Data from robot episodes:
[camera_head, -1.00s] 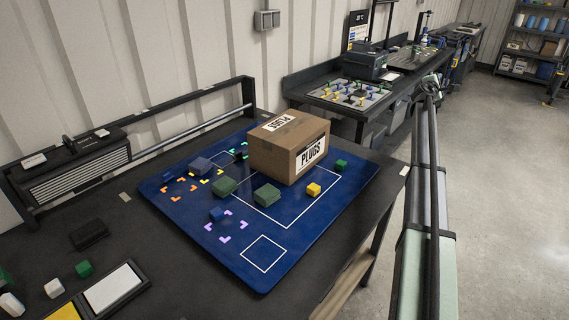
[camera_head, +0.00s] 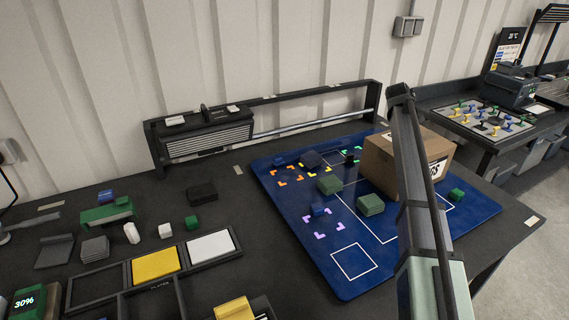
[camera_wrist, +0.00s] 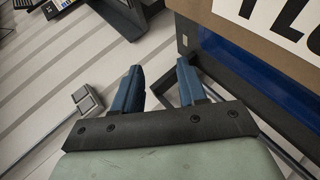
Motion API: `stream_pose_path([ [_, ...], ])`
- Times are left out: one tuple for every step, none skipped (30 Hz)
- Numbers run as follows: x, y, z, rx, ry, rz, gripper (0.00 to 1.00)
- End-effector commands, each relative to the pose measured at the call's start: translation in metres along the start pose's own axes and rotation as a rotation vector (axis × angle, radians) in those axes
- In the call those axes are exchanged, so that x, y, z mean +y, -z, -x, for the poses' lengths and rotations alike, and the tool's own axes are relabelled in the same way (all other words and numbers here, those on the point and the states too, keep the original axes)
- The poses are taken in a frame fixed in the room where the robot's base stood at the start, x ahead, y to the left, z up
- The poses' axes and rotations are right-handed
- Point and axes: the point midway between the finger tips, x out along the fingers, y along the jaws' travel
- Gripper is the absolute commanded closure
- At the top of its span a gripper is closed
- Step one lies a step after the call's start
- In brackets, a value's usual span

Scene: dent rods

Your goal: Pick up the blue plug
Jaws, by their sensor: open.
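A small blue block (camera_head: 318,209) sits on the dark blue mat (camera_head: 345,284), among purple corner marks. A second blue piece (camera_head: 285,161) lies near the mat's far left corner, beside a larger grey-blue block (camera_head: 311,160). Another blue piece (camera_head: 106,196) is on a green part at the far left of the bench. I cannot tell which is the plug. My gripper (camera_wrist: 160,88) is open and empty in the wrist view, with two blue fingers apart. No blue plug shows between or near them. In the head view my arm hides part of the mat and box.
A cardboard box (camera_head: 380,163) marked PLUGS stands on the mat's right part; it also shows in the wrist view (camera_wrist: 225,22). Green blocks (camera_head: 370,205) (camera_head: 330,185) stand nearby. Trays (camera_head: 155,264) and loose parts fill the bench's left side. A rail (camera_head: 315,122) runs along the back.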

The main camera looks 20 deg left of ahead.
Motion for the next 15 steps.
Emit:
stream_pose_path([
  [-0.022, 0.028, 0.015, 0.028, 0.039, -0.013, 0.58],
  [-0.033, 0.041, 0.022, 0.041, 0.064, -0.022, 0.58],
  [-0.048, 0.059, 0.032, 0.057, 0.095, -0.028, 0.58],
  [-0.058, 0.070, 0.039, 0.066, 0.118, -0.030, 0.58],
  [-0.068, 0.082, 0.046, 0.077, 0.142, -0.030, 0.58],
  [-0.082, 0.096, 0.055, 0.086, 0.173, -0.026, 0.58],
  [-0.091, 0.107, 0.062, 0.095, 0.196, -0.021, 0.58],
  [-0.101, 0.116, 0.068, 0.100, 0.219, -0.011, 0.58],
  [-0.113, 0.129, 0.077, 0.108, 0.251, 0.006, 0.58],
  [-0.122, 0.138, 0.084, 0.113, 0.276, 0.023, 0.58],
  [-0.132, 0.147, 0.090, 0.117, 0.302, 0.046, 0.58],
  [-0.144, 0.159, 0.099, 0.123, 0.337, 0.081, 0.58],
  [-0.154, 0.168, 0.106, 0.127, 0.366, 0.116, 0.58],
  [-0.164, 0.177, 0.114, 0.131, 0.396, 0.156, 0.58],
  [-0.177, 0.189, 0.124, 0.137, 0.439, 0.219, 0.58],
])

* * *

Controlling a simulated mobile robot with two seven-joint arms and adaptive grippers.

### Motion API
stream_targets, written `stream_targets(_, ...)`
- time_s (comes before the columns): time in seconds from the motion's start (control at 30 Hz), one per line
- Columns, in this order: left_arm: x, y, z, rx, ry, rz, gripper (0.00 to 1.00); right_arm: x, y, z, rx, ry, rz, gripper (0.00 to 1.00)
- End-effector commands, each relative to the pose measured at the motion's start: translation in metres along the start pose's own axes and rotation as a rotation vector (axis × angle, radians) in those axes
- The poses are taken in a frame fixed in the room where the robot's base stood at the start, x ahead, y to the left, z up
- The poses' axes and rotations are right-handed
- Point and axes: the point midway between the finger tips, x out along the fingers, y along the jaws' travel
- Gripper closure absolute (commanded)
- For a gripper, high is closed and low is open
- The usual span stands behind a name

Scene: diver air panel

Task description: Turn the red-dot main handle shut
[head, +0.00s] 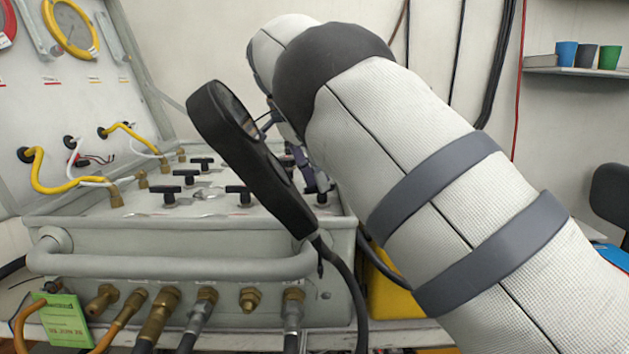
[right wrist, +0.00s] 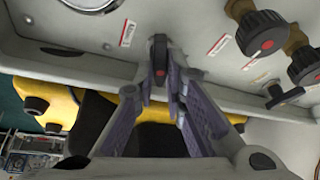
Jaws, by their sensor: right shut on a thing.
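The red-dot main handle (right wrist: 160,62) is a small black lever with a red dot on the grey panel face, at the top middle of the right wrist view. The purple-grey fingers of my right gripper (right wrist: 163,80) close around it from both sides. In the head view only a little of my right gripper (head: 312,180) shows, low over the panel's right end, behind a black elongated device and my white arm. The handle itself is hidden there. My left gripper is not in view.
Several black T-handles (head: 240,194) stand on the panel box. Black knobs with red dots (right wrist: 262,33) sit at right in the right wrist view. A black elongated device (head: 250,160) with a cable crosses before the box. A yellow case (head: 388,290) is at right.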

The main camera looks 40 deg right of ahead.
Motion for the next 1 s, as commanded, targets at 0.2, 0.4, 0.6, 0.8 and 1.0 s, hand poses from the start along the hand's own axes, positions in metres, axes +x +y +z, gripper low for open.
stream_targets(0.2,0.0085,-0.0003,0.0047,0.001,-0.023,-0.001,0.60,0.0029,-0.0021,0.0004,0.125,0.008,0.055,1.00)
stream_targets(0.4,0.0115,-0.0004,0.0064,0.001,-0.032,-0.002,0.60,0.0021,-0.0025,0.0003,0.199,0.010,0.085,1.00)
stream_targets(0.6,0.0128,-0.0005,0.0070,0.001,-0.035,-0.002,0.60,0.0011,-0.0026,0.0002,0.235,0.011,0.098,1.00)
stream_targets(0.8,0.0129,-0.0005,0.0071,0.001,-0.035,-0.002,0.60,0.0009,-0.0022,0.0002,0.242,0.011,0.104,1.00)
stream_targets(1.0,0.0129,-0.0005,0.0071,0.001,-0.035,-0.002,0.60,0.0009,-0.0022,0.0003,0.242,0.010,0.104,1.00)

- _WHAT THE TASK REQUIRES_:
The first line to copy holds "Scene: diver air panel", and the last holds "[right wrist, +0.00s]". Copy them and the lines between exactly, leaving out pictures.

- _WRITTEN RESPONSE_:
Scene: diver air panel

Task description: Turn the red-dot main handle shut
[head, +0.00s] 
[right wrist, +0.00s] 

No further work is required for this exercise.